DATA TO PROCESS >>
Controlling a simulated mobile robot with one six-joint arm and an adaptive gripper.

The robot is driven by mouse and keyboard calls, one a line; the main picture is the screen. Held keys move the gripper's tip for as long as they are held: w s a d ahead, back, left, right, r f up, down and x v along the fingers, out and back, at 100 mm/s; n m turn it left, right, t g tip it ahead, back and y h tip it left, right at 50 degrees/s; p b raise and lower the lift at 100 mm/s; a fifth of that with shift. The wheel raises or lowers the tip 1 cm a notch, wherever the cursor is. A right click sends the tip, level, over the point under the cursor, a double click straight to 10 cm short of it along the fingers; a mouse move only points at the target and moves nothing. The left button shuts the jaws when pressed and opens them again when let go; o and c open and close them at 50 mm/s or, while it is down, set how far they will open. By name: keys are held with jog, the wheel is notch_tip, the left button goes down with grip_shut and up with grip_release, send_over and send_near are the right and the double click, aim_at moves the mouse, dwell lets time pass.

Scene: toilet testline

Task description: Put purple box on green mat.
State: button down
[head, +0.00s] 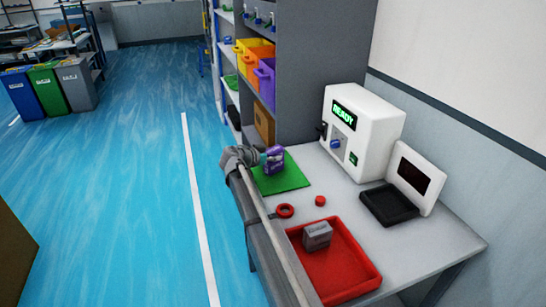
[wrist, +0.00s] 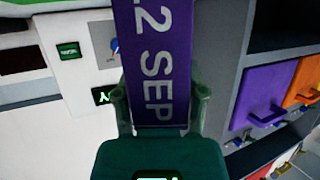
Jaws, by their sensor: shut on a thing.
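The purple box (head: 274,160) is held in my gripper (head: 262,156), over the far part of the green mat (head: 290,182). The mat lies flat on the grey table, near its far left corner. I cannot tell whether the box touches the mat or hangs slightly above it. In the wrist view the purple box (wrist: 157,60) fills the space between the two fingers of my gripper (wrist: 159,98), with large white "2 SEP" lettering showing. The fingers are shut on its sides.
A red tray (head: 345,265) holds a grey box (head: 317,236). A red ring (head: 285,211) and small red cap (head: 320,201) lie between tray and mat. A white machine (head: 360,130) reading "READY" and a dark scale (head: 390,204) stand right. A grey shelf (head: 310,70) rises behind the mat.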

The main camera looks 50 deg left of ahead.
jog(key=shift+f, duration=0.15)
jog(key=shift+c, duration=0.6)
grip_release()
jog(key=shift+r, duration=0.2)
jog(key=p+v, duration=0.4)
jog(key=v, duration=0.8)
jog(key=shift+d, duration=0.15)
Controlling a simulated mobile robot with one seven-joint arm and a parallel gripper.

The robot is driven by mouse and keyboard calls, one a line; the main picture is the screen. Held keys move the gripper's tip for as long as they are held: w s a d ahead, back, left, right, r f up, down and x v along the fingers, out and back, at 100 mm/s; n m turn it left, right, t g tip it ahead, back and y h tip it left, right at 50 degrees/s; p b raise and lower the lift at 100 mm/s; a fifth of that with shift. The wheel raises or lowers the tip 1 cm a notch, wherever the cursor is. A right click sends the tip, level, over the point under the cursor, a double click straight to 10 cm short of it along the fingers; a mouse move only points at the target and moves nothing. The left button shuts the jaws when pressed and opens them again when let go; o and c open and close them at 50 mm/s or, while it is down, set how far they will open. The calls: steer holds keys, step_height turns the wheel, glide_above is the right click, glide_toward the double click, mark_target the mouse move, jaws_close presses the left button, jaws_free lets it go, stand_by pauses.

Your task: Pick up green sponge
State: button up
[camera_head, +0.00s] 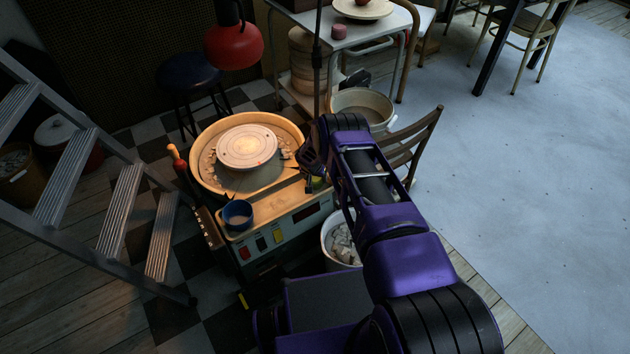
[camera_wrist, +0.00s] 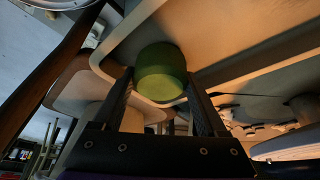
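The green sponge (camera_wrist: 162,72) is a rounded green block, lighter on its lower face in the wrist view. It lies at the corner of the pottery wheel's tan deck (camera_head: 272,205). In the head view only a small yellow-green patch of the sponge (camera_head: 318,183) shows beside my gripper (camera_head: 312,178). In the wrist view the two dark fingers of my gripper (camera_wrist: 161,88) are spread, one on each side of the sponge, with their tips close to its sides. I cannot tell whether both fingers press on it.
The wheel head (camera_head: 246,147) sits inside the round splash pan. A blue cup (camera_head: 238,214) stands on the deck's front left. A wooden chair (camera_head: 412,145) and a bucket (camera_head: 362,105) are close to my arm. A white bucket (camera_head: 340,243) stands below it.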

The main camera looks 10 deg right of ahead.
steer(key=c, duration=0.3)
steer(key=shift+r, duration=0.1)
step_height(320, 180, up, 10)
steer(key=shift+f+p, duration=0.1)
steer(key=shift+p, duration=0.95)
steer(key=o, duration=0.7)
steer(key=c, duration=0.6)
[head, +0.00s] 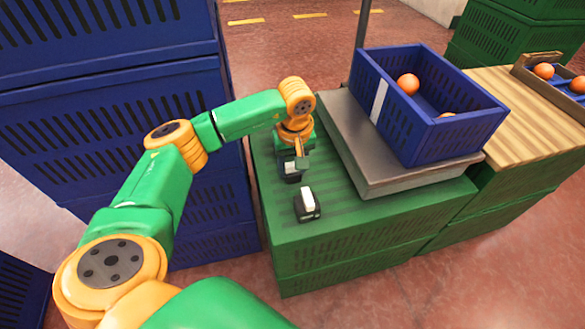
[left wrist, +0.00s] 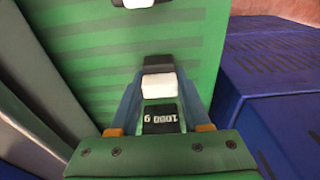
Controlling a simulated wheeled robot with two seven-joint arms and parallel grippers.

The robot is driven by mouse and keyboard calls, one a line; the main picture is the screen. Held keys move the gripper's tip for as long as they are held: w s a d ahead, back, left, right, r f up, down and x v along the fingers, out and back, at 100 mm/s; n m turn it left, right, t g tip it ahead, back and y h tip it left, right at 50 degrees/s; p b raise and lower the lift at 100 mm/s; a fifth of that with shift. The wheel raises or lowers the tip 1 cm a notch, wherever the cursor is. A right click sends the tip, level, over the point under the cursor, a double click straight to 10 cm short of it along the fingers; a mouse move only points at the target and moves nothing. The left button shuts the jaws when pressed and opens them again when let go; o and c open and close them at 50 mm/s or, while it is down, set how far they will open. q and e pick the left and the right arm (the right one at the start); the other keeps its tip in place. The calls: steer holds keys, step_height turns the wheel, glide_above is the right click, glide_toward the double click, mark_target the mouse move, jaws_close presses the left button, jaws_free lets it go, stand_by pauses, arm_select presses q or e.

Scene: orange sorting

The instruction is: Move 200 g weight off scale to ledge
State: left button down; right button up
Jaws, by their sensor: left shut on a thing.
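My left gripper (head: 291,165) is over the green crate top beside the scale (head: 385,180). It is shut on a black weight with a white block (head: 290,168), which also shows between the fingers in the left wrist view (left wrist: 158,84). A dark label that seems to read 1000 g (left wrist: 162,119) shows between the fingers; I see no 200 g marking. Whether the held weight touches the crate top is unclear. A second black and white weight (head: 307,204) stands apart on the green crate ledge (head: 340,238), nearer the front; no marking on it is readable. My right gripper is not in view.
A blue crate (head: 447,142) with oranges (head: 408,84) stands on the scale. A scale post (head: 362,30) rises behind. Tall blue crates (head: 120,110) stand left. A wooden top (head: 535,115) with a tray of oranges lies right. The front of the green ledge is clear.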

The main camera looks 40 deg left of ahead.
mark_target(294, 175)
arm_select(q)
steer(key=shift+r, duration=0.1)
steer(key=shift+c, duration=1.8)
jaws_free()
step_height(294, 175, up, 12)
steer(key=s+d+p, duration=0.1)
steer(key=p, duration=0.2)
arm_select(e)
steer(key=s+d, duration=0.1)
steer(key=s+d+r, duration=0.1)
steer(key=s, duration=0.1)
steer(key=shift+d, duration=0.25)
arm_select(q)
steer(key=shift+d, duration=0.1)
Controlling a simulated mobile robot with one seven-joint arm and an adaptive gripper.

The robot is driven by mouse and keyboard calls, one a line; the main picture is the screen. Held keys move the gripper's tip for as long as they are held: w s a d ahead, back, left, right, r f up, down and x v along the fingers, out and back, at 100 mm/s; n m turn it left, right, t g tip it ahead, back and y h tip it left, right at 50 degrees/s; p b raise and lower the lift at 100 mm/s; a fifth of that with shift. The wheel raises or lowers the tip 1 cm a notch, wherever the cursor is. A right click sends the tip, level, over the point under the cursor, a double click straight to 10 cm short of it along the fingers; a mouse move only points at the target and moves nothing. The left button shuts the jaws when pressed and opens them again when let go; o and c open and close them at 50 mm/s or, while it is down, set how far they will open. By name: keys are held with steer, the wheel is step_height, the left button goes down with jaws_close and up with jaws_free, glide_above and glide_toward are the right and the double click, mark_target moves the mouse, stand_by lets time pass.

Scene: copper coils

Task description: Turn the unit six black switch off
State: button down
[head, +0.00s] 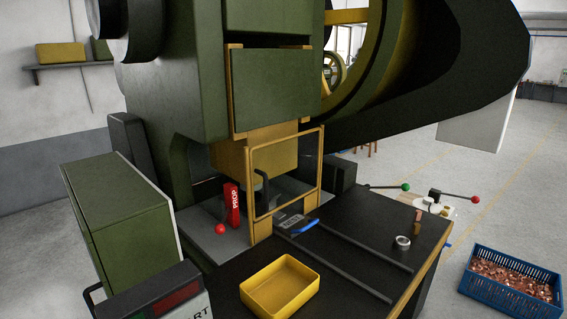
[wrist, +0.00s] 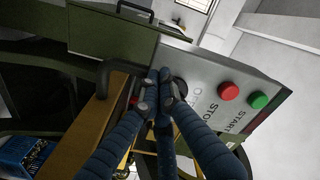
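In the wrist view, a grey control panel (wrist: 232,108) has a red button (wrist: 229,91), a green button (wrist: 259,100) and the printed words STOP and START. A dark round knob (wrist: 181,87), seemingly the black switch, is on the panel left of the red button. It is partly hidden behind my fingers, and its setting cannot be read. My gripper (wrist: 157,95) has blue fingers with their tips drawn close together, holding nothing visible. Its tips overlap the knob's left side in view; contact cannot be told. The head view shows part of the panel (head: 196,312) at the bottom left, without my gripper.
The green cabinet (head: 113,205) stands behind the panel, beside the large green press (head: 185,85). A yellow tray (head: 280,288), a red PROP block (head: 233,207) and a metal ring (head: 402,243) are on the machine bed. A blue crate of copper pieces (head: 512,278) is on the floor.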

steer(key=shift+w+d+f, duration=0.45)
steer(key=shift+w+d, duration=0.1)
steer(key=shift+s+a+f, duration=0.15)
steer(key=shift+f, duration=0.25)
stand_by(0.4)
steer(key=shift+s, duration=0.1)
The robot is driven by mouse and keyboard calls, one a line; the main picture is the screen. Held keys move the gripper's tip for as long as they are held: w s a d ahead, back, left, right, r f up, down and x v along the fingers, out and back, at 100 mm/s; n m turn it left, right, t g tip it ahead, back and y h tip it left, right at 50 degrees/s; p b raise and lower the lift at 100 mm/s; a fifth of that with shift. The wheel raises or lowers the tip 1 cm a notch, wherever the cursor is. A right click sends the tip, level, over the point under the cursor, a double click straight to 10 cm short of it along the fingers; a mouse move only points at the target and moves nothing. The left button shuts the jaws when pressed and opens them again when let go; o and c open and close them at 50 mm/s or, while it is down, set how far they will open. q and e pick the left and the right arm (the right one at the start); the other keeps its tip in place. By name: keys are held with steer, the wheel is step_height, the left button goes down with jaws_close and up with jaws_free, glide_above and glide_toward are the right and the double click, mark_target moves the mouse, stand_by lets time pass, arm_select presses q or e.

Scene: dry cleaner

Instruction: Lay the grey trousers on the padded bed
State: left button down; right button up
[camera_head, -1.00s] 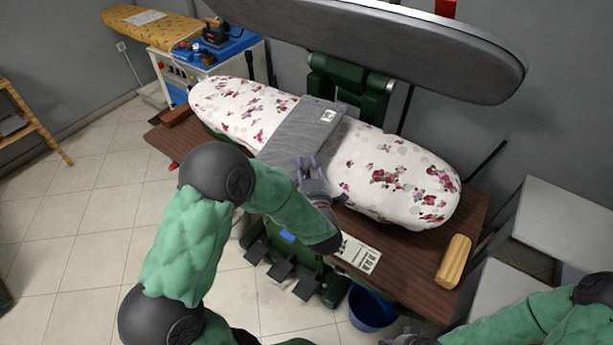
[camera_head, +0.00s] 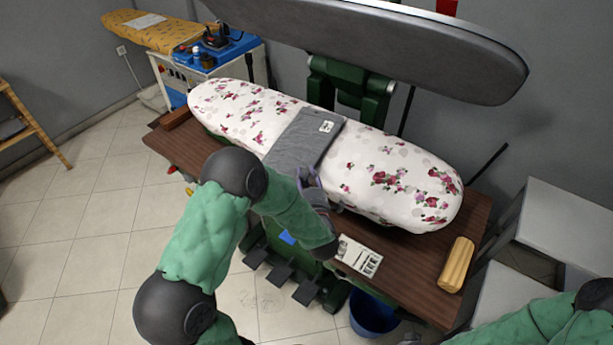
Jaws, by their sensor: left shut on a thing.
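The grey trousers (camera_head: 300,138) lie folded across the middle of the padded bed (camera_head: 400,180), which has a white cover with pink and red flowers. A small white label shows near their far end. My left gripper (camera_head: 308,181) is at the near edge of the bed, shut on the near end of the trousers. My left forearm and wrist hide part of that end, so I cannot see exactly how the fingers hold the cloth. Of my right arm, only a green sleeved part shows at the lower right; its fingers are out of the picture.
The grey upper press plate (camera_head: 380,45) stands raised over the bed. The brown table (camera_head: 405,283) holds a printed card (camera_head: 358,256) and a yellow wooden block (camera_head: 456,264). A blue bucket (camera_head: 372,314) is below. White units (camera_head: 565,225) stand at the right.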

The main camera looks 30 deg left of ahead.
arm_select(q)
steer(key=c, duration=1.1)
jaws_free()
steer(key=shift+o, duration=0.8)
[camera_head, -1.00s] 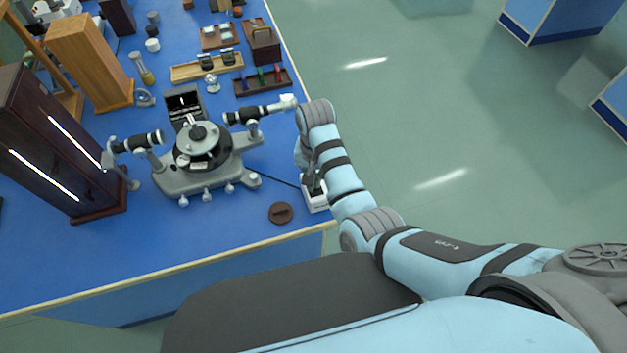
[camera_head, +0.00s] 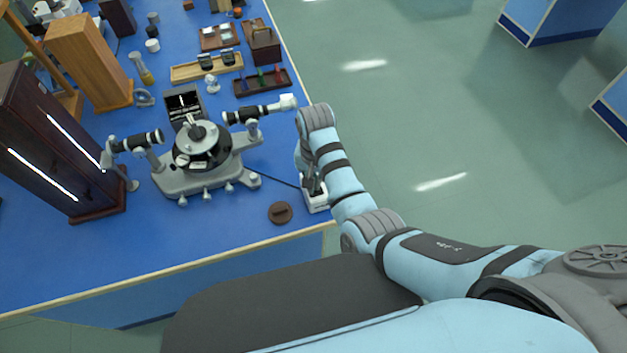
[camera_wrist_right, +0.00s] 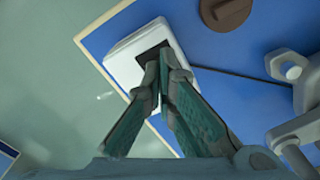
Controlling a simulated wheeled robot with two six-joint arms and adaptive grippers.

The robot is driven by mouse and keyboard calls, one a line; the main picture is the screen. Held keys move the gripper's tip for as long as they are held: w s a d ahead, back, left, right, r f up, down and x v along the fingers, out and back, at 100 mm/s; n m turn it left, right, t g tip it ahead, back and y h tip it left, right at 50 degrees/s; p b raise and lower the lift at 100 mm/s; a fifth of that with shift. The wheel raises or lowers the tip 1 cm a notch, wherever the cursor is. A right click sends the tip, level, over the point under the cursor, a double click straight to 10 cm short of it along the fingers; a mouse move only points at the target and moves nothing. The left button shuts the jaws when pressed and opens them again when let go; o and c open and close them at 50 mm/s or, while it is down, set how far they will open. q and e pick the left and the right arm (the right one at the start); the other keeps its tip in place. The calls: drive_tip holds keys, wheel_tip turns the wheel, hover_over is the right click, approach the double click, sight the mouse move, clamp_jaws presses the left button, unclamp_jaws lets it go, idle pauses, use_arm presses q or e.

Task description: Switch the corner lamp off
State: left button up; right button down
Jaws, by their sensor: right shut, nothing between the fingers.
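A small white box with a dark recessed top (camera_head: 318,203) sits at the bench's right corner, with a dark cable running from it toward the spectrometer. In the right wrist view the white box (camera_wrist_right: 120,64) fills the upper middle. My right gripper (camera_wrist_right: 160,58) is shut and empty, its tips at the dark recess. Whether they touch it I cannot tell, and the tips hide part of the recess. In the head view my right gripper (camera_head: 313,182) is partly behind my wrist. My left gripper is not in view. Tall dark wooden housing (camera_head: 95,125) at left has two bright glowing slits.
A grey spectrometer (camera_head: 205,160) with two black telescopes stands left of the box. A brown round disc (camera_head: 280,213) lies near the front edge. Wooden trays (camera_head: 207,67) and small items are farther back. Green floor is open at right.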

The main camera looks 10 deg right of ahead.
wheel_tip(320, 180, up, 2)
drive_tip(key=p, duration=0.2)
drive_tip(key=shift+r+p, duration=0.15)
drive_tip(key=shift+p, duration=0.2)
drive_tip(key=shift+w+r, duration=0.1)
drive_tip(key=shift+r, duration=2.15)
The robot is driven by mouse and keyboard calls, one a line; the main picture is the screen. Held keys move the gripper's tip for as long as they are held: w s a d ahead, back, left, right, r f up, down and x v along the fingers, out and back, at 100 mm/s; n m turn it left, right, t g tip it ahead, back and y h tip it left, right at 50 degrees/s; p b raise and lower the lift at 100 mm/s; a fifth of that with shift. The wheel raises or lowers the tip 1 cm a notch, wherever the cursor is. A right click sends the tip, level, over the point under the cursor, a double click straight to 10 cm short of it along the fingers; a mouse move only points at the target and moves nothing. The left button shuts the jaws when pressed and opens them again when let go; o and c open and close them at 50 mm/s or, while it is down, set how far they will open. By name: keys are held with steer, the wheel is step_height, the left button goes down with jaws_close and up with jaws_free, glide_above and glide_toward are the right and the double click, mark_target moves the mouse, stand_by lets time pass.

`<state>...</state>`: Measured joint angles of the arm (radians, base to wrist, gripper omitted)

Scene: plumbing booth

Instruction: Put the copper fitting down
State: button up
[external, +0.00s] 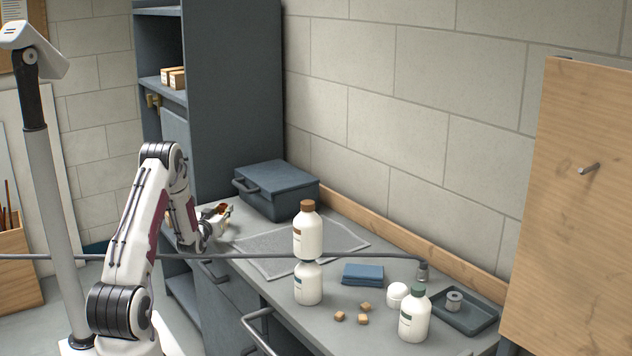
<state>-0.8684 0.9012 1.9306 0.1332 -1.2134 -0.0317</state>
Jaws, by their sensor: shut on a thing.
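My gripper (218,213) is at the left end of the grey workbench (385,335), in front of the dark toolbox. It is shut on a small copper-brown piece, the copper fitting (222,207), of which only a little shows between the fingers. The gripper looks low, near the bench's left end. I cannot tell whether the fitting touches the surface. A grey mat (265,245) lies just to the right of the gripper.
A dark toolbox (277,188) stands behind the gripper. White bottles (308,285), a blue cloth (362,274), small tan blocks (340,316) and a dark tray (477,318) occupy the bench's middle and right. A dark hose (370,256) crosses the view. Much of the mat looks clear.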

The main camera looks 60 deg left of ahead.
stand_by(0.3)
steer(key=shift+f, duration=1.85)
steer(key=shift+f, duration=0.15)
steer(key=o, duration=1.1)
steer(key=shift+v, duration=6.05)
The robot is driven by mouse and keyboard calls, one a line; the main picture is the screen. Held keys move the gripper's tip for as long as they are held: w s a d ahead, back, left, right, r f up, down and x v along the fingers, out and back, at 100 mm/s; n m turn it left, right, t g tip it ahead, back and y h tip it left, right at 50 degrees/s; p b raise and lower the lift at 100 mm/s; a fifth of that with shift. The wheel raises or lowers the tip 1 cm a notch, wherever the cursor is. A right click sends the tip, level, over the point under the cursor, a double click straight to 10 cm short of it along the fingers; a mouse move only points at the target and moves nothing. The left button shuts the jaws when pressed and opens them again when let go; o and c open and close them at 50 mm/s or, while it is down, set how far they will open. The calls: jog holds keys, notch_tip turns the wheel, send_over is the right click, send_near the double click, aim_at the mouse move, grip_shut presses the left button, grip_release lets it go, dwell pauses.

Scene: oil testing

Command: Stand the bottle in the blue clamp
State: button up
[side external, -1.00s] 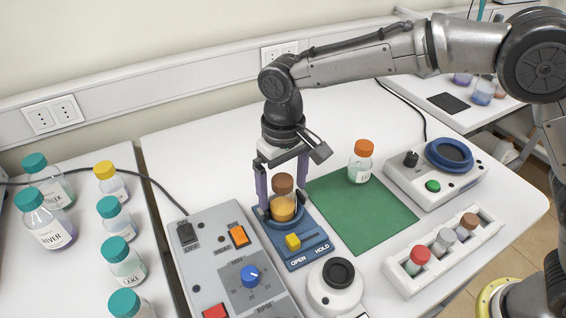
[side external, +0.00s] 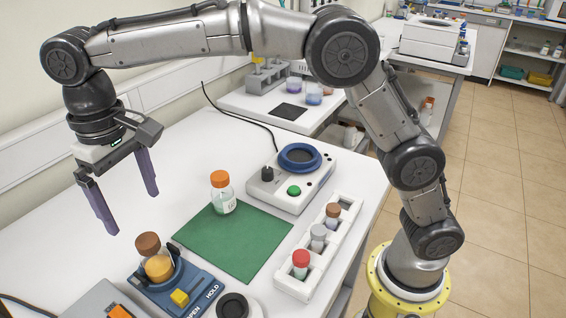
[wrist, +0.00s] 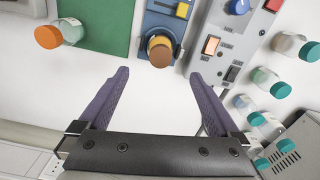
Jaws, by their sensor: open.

TASK BRIEF >> Exactly the lines from the one with "Scene: oil testing" through the end of the records should be written out, and only those. Pictures do not belong in the copy.

TASK ANSWER >>
Scene: oil testing

Command: Stand the bottle in the blue clamp
State: button up
[side external, -1.00s] 
[side external, +0.00s] 
[wrist, +0.00s] 
Jaws, by their sensor: open.

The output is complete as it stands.